## THE REQUEST
Retype everything from the line that contains "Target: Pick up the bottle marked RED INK" down to the line that contains "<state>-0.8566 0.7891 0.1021", inclusive, without altering or adding anything.

-- start LISTED RECORDS --

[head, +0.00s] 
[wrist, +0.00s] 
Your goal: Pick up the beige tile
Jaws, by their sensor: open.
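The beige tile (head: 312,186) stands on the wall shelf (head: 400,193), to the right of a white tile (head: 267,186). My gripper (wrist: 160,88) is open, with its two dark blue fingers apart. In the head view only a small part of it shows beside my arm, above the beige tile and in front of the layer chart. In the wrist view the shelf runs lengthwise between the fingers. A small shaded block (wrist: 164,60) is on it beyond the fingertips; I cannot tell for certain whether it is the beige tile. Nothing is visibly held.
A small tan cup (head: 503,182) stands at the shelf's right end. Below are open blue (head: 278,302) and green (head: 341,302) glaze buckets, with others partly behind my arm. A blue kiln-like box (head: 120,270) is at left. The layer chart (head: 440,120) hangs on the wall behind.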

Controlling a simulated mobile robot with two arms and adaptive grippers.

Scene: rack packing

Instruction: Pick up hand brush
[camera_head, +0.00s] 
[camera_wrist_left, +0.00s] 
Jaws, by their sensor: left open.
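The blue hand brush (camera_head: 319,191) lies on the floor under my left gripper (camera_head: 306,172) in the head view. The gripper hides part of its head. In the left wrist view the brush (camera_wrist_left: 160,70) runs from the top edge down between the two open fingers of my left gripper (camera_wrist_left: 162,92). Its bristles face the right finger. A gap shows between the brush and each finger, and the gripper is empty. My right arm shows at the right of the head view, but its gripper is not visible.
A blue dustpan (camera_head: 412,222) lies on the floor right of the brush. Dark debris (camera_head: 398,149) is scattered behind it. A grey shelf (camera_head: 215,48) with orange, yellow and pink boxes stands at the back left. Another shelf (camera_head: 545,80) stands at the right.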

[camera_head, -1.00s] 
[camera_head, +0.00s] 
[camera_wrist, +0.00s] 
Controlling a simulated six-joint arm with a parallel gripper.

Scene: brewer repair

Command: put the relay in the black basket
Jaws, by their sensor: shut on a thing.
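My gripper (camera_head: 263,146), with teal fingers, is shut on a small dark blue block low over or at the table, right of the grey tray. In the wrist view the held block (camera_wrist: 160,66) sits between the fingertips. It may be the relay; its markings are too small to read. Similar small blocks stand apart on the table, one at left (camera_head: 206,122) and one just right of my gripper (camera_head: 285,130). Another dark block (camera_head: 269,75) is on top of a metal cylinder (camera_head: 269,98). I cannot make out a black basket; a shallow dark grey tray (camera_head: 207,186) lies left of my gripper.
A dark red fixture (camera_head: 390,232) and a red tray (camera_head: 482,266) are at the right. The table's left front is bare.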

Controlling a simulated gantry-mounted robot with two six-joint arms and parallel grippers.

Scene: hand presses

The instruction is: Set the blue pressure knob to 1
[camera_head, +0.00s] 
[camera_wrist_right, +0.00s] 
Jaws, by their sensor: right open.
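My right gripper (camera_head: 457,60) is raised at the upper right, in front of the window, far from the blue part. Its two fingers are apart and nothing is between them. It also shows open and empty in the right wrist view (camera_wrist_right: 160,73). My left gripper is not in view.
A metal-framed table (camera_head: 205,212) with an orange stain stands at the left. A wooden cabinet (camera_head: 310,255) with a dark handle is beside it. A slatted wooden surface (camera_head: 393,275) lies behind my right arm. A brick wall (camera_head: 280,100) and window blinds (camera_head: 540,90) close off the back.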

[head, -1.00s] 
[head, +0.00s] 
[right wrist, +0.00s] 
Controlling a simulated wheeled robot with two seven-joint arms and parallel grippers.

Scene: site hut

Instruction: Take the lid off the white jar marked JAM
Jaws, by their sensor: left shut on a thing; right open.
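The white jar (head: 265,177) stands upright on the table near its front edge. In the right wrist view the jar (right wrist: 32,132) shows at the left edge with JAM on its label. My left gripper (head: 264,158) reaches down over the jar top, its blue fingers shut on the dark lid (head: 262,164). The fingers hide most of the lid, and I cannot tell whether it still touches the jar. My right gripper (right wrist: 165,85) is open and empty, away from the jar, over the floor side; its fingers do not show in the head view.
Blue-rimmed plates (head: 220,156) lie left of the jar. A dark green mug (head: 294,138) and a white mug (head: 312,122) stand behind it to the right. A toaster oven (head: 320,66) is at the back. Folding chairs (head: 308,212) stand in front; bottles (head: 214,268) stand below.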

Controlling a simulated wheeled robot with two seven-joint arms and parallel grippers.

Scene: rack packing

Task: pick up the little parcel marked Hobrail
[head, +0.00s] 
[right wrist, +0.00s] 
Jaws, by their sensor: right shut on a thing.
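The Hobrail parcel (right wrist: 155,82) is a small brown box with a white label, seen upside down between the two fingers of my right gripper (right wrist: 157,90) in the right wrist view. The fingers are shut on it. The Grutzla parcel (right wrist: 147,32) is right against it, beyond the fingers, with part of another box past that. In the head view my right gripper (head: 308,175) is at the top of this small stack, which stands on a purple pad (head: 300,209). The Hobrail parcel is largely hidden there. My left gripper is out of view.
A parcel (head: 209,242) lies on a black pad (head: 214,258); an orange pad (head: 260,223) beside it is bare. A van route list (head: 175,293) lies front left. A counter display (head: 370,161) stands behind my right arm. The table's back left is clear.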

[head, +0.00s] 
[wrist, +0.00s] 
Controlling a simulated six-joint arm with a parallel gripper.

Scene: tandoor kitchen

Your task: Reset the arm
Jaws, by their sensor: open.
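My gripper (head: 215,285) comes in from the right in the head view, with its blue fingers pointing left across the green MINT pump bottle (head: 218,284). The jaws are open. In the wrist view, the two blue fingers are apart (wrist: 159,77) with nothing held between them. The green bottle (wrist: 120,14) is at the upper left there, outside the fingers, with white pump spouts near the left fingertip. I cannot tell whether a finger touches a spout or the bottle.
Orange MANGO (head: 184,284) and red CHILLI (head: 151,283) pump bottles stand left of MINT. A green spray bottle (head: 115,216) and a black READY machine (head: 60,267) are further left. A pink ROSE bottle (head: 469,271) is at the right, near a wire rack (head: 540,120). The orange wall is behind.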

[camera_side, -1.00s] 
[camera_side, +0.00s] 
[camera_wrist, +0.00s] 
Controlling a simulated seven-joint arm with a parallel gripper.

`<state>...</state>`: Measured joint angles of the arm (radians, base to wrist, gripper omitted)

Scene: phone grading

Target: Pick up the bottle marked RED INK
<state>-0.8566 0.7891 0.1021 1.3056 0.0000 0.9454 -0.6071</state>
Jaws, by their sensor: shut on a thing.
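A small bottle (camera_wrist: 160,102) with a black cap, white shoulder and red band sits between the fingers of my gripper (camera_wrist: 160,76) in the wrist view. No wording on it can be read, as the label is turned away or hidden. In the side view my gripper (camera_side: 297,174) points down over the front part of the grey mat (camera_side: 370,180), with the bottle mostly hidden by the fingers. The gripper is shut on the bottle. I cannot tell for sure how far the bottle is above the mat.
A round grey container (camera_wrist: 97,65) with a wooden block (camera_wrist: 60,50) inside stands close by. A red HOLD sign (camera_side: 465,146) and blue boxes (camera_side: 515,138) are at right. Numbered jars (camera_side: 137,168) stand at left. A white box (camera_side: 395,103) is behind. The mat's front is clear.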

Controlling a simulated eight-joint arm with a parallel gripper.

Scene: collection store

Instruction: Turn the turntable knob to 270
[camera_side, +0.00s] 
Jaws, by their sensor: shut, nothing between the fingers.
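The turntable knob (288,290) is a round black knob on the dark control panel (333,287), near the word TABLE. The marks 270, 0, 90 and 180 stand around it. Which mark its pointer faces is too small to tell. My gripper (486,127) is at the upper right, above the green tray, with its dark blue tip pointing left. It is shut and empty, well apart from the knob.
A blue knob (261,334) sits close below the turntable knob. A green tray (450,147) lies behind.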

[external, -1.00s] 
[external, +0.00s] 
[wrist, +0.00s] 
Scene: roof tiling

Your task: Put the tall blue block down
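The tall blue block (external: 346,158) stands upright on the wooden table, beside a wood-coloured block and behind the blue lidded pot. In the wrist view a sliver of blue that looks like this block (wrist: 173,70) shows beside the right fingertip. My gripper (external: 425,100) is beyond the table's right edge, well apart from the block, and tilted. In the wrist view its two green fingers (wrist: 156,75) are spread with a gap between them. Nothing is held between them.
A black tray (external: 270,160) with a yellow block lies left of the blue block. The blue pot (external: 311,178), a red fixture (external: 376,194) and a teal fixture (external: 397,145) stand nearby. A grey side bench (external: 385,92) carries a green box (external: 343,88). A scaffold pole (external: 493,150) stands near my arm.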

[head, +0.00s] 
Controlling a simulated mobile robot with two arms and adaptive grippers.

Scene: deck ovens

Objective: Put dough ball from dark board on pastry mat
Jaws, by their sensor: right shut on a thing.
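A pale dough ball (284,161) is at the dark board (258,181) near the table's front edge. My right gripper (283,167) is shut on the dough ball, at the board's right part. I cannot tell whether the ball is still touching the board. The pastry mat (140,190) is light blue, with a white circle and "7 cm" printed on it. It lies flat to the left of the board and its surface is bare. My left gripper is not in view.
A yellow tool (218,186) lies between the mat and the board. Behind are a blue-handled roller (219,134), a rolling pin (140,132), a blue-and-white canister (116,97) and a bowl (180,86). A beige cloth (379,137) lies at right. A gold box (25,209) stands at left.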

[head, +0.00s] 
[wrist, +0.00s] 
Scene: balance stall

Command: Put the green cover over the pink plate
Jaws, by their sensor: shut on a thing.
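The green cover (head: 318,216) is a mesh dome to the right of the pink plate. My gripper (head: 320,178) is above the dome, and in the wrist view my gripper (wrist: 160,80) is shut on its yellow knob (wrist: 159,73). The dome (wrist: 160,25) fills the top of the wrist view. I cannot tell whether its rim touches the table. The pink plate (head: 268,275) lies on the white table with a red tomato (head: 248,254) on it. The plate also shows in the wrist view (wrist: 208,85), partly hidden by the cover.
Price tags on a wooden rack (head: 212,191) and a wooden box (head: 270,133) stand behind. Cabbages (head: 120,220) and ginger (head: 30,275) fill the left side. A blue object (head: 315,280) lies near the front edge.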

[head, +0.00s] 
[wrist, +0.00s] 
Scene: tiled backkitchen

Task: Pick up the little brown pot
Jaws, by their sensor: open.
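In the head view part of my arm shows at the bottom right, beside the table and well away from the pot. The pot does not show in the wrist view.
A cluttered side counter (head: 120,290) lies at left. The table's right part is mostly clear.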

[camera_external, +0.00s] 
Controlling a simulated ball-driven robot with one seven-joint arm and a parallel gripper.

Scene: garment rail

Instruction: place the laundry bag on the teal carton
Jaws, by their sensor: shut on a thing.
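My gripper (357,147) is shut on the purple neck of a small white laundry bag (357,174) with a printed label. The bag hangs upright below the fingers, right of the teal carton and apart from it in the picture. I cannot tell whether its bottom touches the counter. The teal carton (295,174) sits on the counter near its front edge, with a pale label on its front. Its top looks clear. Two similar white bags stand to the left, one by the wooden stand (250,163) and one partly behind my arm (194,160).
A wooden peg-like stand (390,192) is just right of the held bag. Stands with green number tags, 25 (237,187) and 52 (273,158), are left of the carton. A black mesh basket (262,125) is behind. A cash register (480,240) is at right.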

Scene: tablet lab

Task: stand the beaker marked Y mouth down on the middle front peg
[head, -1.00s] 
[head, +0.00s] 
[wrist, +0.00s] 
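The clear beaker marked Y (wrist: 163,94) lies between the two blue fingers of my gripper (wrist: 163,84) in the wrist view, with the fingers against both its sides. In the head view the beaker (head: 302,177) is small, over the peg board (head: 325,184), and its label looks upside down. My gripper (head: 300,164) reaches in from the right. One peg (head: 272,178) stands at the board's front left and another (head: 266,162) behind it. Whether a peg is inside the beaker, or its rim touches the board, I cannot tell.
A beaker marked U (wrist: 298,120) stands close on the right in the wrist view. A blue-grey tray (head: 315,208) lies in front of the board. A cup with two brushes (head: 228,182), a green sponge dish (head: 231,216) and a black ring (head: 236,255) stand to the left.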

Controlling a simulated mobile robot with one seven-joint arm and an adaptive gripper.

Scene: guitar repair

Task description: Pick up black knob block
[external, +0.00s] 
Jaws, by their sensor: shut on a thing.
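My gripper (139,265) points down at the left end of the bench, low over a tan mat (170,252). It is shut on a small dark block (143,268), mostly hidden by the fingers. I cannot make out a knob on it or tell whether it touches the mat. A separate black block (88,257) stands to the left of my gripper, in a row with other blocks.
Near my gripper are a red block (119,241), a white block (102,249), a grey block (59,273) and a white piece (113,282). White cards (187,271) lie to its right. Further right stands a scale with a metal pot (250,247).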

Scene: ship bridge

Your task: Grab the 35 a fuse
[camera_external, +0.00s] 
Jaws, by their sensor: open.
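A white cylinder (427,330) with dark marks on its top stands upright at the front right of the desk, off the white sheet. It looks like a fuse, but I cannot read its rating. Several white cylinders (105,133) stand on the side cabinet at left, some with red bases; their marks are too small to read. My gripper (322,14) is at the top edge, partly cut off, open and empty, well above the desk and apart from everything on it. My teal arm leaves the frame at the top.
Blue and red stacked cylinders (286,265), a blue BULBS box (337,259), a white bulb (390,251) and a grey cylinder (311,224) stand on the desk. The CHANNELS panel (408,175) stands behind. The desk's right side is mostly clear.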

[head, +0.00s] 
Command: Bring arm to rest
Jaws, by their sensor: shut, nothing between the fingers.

-- end LISTED RECORDS --

## COMPLETED EXERCISE
Target: Pick up the bottle marked RED INK
<state>-0.8566 0.7891 0.1021 1.3056 0.0000 0.9454 -0.6071</state>

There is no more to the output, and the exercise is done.